[START Data section]
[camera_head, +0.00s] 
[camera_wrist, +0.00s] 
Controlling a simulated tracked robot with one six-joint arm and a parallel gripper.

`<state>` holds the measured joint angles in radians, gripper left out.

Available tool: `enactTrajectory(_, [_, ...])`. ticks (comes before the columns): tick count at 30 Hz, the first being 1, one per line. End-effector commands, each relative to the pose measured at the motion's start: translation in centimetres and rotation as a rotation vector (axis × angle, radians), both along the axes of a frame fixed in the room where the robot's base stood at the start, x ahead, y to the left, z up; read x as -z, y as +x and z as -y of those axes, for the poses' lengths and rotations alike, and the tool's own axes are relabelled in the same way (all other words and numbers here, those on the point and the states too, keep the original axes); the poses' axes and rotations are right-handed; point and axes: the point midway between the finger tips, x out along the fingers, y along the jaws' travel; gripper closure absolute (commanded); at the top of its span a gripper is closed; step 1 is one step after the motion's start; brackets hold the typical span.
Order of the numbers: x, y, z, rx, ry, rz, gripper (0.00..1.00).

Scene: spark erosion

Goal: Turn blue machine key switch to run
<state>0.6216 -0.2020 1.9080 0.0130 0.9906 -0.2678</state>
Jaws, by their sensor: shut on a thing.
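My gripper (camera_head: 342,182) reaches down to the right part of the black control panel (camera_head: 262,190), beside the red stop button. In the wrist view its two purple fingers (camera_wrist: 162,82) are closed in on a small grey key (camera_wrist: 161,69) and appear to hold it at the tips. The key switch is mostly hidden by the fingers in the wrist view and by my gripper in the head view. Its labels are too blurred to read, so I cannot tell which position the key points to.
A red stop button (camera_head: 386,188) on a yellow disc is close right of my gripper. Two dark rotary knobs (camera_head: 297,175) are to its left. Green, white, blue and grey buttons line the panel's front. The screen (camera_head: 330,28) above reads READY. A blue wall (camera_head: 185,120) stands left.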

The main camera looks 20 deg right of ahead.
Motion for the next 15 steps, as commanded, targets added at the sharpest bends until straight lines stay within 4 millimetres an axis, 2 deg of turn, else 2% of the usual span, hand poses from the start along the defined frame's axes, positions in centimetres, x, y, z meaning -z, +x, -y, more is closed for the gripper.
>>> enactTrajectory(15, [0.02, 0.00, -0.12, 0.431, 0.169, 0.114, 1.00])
[END Data section]
Lines that include the word "radians" are to be extracted from the data above.

● Solution to this problem
`<state>` holds the measured joint angles in radians, gripper left out.
Available tool: `enactTrajectory(_, [_, ...])`. ticks (comes before the columns): tick count at 30 Hz, the first being 1, one per line. End-effector commands, each relative to the pose measured at the motion's start: translation in centimetres and rotation as a rotation vector (axis × angle, radians), both along the axes of a frame fixed in the room where the robot's base stood at the start, x ahead, y to the left, z up; read x as -z, y as +x and z as -y of those axes, for the poses' lengths and rotations alike, and the tool's own axes are relabelled in the same way (all other words and numbers here, those on the point and the states too, keep the original axes); the poses' axes and rotations are right-handed; point and axes: the point midway between the finger tips, x out along the fingers, y along the jaws' travel; gripper closure absolute (commanded); at the top of its span a gripper is closed; step 1 is one step after the motion's start; brackets hold the typical span.

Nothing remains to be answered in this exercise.